- **SET PROBLEM**: From the first line of the listing below, retype each line up to and including the one with "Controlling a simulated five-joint"; pictures stay out.

Rows about robot tasks
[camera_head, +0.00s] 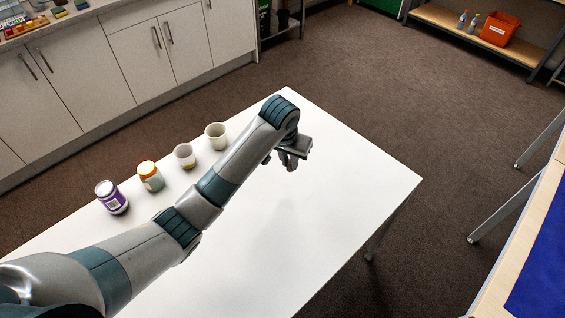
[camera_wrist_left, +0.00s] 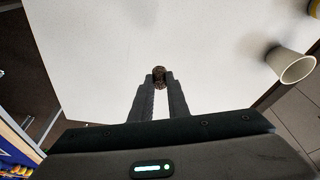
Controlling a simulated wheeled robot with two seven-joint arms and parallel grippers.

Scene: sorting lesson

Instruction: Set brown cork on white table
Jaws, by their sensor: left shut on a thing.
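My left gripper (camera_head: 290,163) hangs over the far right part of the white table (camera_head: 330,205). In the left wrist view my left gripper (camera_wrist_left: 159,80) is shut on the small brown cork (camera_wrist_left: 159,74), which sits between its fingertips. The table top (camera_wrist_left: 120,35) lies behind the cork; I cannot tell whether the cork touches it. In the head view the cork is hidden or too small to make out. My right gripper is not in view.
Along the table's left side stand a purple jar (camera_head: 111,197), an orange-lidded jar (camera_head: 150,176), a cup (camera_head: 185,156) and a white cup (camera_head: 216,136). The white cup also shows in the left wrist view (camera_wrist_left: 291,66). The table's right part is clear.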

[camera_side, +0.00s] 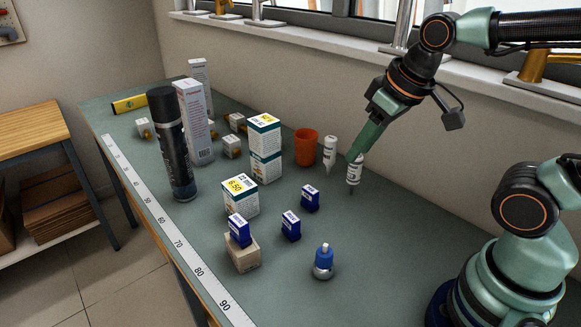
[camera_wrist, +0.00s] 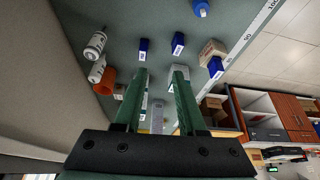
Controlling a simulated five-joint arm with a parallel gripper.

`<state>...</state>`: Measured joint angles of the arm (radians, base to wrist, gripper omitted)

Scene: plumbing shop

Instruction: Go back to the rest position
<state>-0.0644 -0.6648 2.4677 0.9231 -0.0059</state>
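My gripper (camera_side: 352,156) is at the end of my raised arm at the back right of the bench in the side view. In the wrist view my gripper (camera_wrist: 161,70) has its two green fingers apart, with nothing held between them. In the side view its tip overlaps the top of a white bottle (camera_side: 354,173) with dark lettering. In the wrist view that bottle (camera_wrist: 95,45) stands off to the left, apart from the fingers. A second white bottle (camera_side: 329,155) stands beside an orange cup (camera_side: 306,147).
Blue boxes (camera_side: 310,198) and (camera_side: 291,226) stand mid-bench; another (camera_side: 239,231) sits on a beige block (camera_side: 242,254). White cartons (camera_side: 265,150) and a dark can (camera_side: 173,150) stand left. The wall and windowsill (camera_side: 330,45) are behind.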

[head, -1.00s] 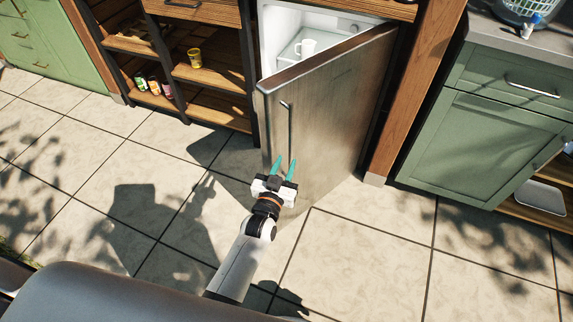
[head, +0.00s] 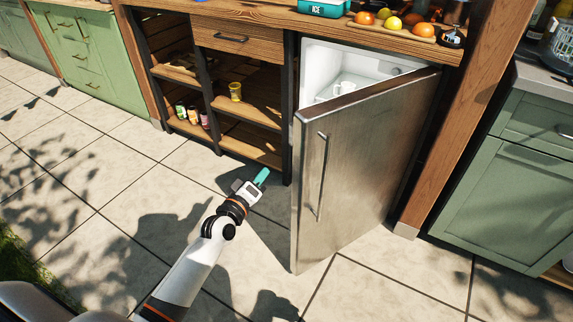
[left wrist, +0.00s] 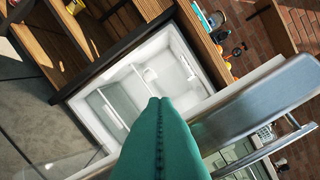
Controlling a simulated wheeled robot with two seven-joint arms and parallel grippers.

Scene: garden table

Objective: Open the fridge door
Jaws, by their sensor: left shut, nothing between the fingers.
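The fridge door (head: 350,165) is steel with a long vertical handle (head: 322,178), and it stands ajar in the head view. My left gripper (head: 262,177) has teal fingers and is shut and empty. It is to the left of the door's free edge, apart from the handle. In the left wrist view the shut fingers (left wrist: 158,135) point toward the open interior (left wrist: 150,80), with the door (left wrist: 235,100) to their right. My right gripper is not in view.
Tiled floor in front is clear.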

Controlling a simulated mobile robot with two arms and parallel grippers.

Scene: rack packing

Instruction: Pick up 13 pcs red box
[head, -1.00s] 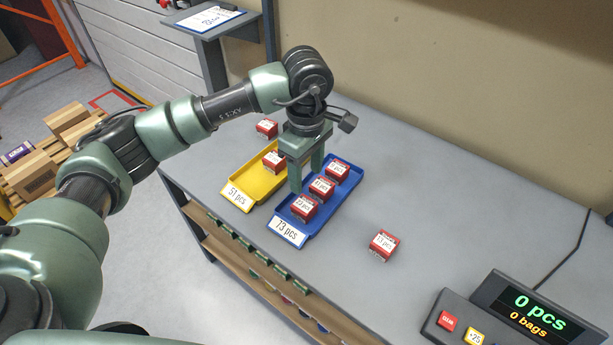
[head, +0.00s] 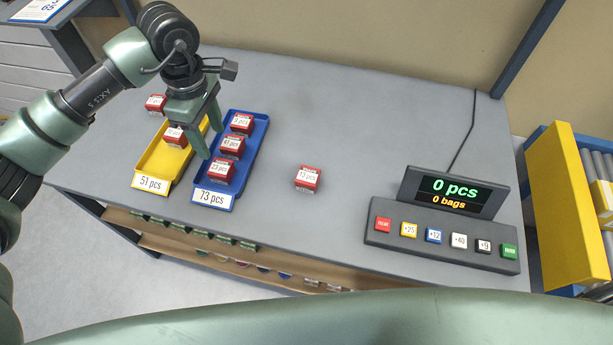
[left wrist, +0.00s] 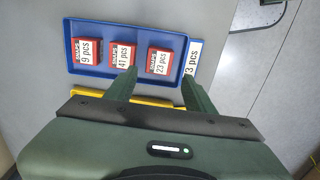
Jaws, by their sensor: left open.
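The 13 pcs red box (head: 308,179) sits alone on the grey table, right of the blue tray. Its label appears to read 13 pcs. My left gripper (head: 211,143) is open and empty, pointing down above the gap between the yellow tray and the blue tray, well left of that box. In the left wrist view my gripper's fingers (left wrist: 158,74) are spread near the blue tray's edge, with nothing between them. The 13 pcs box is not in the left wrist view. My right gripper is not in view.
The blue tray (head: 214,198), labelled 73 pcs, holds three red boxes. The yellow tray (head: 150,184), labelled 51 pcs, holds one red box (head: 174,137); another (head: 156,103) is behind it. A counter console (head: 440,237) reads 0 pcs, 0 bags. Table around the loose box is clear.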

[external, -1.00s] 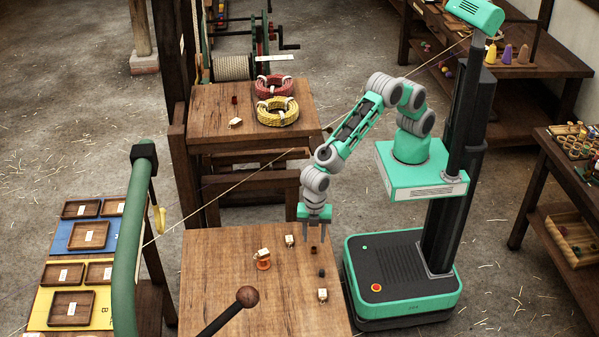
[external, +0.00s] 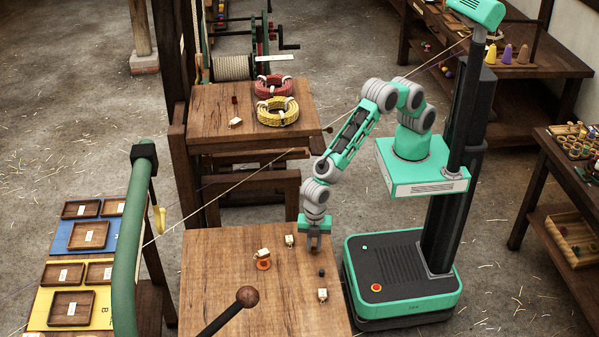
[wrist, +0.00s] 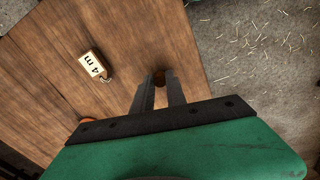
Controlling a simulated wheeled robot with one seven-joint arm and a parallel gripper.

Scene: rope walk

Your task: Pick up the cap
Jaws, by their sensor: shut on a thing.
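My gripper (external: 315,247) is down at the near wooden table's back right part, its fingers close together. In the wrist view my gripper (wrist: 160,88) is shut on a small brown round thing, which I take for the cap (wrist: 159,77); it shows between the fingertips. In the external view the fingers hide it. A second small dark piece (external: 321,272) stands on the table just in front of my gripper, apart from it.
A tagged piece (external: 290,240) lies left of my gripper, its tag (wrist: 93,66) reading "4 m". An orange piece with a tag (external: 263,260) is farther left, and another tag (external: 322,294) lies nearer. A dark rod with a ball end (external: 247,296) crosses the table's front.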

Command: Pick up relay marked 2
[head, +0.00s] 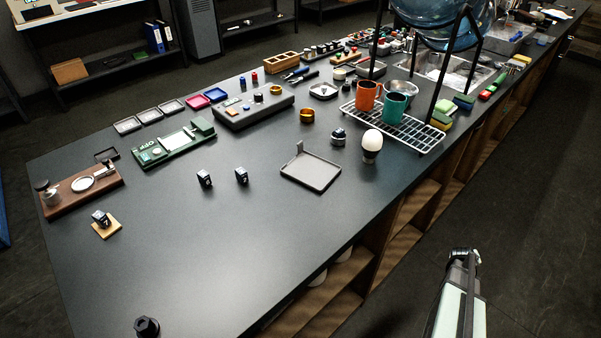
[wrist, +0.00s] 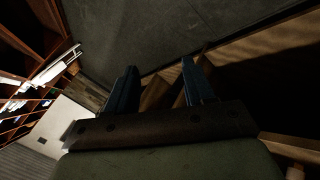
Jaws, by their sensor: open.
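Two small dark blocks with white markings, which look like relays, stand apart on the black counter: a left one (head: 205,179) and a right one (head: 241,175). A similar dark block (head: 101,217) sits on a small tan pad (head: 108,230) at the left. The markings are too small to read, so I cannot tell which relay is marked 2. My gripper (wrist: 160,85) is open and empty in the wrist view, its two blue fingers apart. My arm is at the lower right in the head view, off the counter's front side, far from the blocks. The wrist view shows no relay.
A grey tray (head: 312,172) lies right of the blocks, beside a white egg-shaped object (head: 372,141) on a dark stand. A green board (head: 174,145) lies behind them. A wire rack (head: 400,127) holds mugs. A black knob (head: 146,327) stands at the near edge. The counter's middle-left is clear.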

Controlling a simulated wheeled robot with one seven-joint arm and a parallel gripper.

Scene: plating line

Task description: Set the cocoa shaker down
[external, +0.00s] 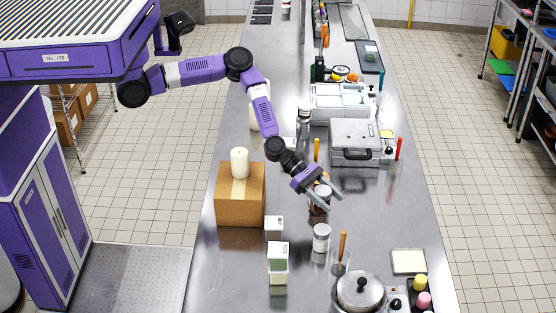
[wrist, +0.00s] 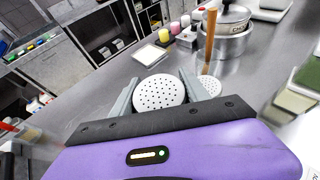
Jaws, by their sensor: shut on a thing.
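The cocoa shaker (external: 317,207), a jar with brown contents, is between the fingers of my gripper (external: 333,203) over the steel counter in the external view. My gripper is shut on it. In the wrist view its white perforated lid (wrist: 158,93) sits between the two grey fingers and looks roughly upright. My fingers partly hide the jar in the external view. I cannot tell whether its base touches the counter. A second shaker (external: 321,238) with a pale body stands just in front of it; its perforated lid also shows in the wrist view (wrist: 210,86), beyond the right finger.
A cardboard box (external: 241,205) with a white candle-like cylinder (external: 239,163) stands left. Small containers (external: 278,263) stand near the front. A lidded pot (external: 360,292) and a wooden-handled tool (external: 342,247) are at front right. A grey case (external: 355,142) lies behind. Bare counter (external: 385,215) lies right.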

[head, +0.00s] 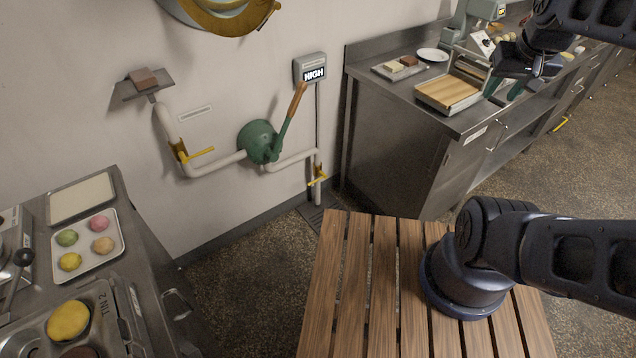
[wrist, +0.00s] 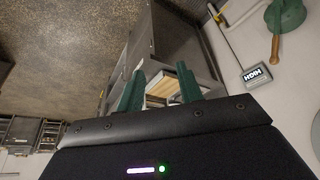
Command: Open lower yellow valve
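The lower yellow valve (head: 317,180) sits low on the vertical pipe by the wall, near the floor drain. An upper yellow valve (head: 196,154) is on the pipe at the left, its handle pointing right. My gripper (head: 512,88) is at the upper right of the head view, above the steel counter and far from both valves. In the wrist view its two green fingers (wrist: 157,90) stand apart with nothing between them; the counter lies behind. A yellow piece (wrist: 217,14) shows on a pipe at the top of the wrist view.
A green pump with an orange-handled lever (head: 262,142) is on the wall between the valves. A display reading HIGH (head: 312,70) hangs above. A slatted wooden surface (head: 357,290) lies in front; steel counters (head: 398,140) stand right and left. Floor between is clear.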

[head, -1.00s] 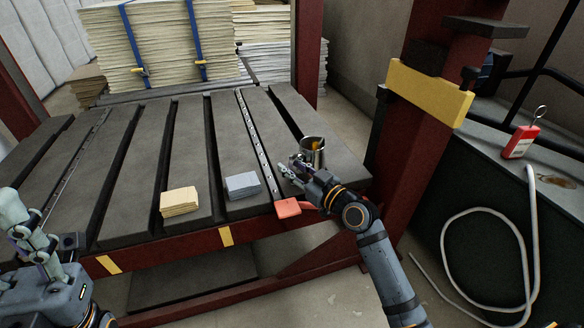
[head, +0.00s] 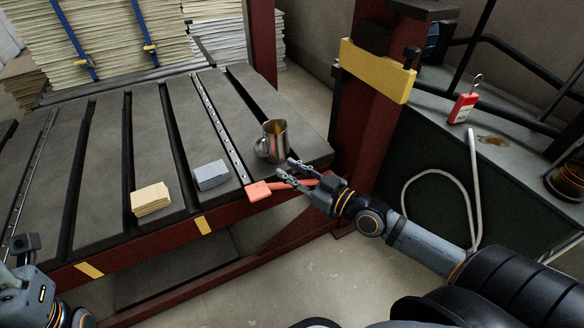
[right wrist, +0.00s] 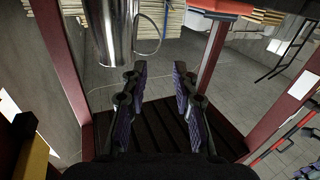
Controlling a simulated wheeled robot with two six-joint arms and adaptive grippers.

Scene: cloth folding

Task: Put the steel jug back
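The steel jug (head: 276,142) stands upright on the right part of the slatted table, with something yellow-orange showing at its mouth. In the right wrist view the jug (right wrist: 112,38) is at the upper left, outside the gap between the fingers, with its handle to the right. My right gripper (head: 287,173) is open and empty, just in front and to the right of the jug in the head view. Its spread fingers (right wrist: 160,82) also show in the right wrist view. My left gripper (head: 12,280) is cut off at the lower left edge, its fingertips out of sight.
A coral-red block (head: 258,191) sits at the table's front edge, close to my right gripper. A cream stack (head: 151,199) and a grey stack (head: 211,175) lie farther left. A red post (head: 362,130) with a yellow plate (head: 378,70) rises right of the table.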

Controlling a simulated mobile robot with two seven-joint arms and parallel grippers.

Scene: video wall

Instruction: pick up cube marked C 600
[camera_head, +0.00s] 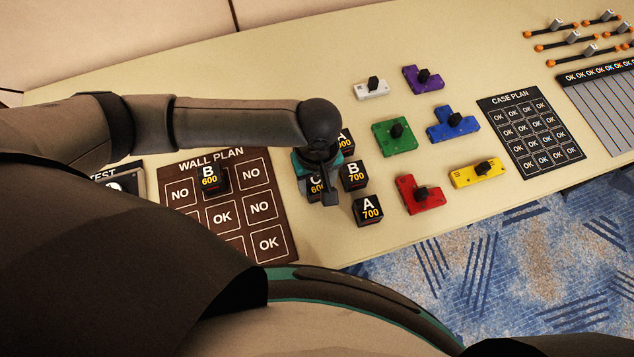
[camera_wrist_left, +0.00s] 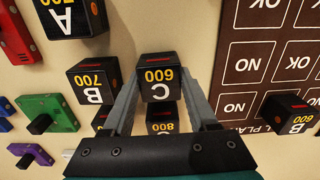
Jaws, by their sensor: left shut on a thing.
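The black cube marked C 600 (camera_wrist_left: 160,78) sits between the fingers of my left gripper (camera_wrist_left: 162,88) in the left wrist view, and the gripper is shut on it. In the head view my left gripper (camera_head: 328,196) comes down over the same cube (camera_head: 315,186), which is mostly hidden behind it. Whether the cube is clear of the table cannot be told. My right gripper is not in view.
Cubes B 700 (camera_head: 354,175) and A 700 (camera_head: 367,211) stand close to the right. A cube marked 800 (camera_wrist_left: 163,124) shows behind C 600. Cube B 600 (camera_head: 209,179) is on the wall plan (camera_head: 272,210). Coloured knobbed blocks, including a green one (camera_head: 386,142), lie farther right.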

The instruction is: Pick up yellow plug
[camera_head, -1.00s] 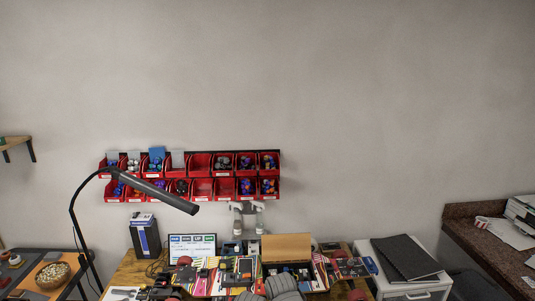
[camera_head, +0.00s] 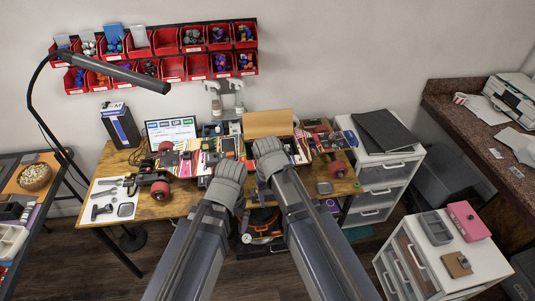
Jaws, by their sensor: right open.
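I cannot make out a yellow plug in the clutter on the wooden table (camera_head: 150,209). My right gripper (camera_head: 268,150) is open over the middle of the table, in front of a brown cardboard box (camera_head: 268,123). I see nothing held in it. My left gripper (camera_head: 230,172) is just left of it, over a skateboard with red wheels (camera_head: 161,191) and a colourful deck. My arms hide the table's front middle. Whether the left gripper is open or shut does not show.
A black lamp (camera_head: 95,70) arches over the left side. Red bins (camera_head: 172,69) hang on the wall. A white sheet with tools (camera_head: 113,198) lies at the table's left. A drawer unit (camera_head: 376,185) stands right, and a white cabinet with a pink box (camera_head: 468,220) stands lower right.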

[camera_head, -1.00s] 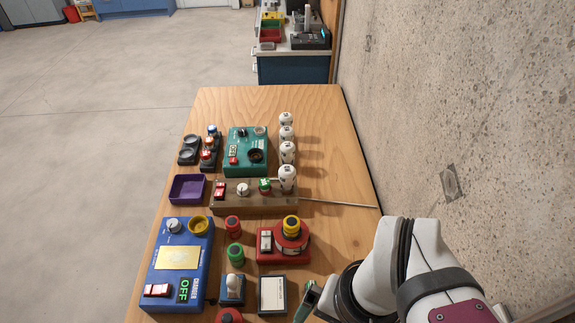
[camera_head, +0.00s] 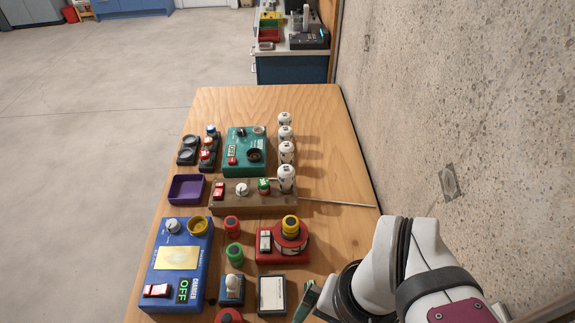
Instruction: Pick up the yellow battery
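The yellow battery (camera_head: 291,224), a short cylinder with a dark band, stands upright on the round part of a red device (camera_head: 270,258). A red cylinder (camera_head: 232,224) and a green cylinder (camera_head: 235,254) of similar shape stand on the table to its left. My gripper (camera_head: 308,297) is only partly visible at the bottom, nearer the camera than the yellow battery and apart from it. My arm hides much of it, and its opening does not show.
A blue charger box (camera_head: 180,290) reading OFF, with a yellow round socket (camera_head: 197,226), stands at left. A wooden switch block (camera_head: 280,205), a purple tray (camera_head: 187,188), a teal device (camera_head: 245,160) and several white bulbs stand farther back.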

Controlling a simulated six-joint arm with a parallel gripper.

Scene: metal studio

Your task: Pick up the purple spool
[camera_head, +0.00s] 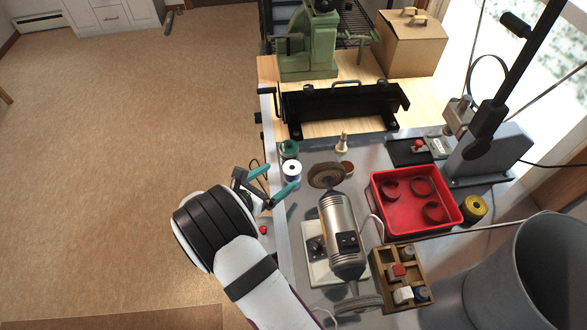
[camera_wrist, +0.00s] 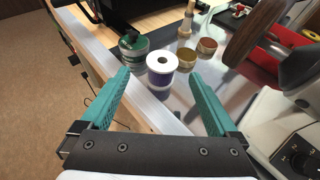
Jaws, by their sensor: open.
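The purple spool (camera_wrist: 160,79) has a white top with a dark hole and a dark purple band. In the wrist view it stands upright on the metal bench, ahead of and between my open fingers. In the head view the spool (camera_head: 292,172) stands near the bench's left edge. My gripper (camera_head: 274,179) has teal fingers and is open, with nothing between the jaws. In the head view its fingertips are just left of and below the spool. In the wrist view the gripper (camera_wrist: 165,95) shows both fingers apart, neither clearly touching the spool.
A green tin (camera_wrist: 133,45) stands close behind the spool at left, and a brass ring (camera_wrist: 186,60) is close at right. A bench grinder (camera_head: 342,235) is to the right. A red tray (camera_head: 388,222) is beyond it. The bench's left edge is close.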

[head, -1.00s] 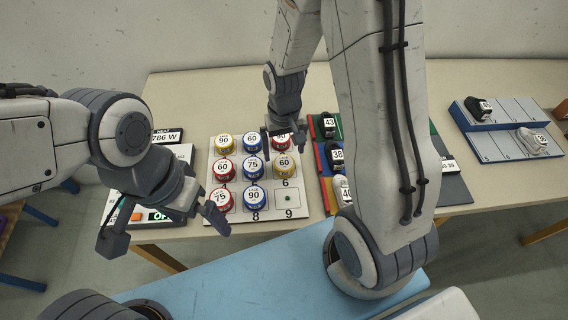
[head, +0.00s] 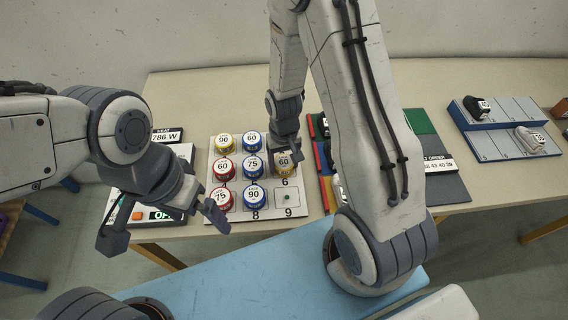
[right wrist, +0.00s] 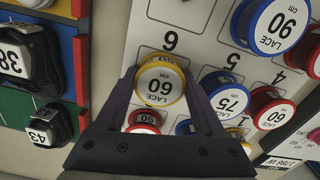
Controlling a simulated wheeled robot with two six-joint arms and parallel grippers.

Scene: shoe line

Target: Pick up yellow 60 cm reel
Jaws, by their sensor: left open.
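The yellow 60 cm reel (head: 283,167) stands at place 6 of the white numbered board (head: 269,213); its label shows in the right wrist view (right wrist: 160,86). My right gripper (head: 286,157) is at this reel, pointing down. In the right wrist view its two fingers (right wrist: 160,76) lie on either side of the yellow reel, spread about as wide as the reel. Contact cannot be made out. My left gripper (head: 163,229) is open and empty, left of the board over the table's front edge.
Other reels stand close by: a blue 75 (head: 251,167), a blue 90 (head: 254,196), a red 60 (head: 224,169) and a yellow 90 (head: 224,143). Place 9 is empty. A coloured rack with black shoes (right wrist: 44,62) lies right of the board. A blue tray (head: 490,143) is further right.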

- **ANSWER TO THIS PROBLEM**:
[camera_head, +0.00s] 
[camera_wrist_left, +0.00s] 
Controlling a simulated wheeled robot with two seven-joint arms and parallel grippers.

Scene: sorting lesson

Instruction: Set brown cork on white table
Jaws, by their sensor: left shut on a thing.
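My left gripper (camera_head: 290,163) hangs over the far right part of the white table (camera_head: 330,205). In the left wrist view my left gripper (camera_wrist_left: 159,80) is shut on the small brown cork (camera_wrist_left: 159,74), which sits between its fingertips. The table top (camera_wrist_left: 120,35) lies behind the cork; I cannot tell whether the cork touches it. In the head view the cork is hidden or too small to make out. My right gripper is not in view.
Along the table's left side stand a purple jar (camera_head: 111,197), an orange-lidded jar (camera_head: 150,176), a cup (camera_head: 185,156) and a white cup (camera_head: 216,136). The white cup also shows in the left wrist view (camera_wrist_left: 291,66). The table's right part is clear.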

[camera_side, +0.00s] 
[camera_wrist, +0.00s] 
Controlling a simulated five-joint arm with a parallel gripper.

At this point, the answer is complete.